» Records to process:
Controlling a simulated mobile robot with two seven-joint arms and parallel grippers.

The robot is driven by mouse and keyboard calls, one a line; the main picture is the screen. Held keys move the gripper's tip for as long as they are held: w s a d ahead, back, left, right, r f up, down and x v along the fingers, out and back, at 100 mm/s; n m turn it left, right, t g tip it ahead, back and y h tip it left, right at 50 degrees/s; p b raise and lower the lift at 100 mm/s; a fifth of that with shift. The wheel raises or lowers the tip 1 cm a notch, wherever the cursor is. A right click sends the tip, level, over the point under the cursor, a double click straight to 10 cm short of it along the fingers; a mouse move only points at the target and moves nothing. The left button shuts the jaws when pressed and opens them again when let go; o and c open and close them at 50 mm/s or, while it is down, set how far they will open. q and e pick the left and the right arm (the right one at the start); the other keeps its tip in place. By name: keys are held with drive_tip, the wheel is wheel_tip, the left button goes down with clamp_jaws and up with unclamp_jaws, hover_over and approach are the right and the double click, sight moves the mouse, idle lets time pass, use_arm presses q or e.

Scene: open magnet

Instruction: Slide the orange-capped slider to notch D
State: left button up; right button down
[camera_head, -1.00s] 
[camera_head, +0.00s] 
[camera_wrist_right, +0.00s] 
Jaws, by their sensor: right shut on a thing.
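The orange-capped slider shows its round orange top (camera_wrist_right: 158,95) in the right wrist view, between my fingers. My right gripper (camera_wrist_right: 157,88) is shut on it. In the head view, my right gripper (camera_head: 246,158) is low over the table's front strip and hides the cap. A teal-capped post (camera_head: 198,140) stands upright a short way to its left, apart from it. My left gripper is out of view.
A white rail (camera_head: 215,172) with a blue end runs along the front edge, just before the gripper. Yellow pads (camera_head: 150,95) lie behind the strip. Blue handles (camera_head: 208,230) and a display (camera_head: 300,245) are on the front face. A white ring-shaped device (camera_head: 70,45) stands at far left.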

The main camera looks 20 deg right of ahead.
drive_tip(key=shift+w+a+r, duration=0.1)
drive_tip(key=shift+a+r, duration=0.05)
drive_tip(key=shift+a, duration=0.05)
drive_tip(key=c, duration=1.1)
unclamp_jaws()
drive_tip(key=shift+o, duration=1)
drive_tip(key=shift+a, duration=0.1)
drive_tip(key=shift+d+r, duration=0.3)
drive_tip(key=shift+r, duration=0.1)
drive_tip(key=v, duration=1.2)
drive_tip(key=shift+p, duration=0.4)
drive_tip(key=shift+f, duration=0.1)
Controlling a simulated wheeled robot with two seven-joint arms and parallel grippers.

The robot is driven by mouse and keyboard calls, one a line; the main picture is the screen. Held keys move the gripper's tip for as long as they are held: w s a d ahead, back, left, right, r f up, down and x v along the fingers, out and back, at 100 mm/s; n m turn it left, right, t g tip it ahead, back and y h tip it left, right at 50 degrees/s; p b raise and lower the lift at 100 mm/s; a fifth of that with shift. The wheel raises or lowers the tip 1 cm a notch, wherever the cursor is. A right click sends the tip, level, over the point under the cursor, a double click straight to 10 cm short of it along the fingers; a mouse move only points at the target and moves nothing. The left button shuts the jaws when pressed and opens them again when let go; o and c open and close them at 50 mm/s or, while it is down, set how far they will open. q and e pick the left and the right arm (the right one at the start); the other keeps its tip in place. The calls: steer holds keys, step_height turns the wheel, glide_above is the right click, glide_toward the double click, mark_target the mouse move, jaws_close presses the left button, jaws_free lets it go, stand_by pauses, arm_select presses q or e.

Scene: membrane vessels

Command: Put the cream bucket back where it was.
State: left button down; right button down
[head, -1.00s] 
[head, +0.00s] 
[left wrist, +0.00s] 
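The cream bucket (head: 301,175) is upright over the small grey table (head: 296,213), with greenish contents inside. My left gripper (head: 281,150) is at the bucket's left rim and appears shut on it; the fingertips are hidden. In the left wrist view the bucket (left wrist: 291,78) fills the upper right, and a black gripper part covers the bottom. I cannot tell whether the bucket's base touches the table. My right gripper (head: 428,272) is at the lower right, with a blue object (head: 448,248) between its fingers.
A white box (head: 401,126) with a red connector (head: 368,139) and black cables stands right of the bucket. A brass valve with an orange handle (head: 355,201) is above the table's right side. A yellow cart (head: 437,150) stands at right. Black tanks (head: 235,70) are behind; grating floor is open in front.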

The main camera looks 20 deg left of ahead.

» Written exercise: Show the lines that mention the word "Scene".

» Result of the exercise:
Scene: open magnet
Scene: membrane vessels

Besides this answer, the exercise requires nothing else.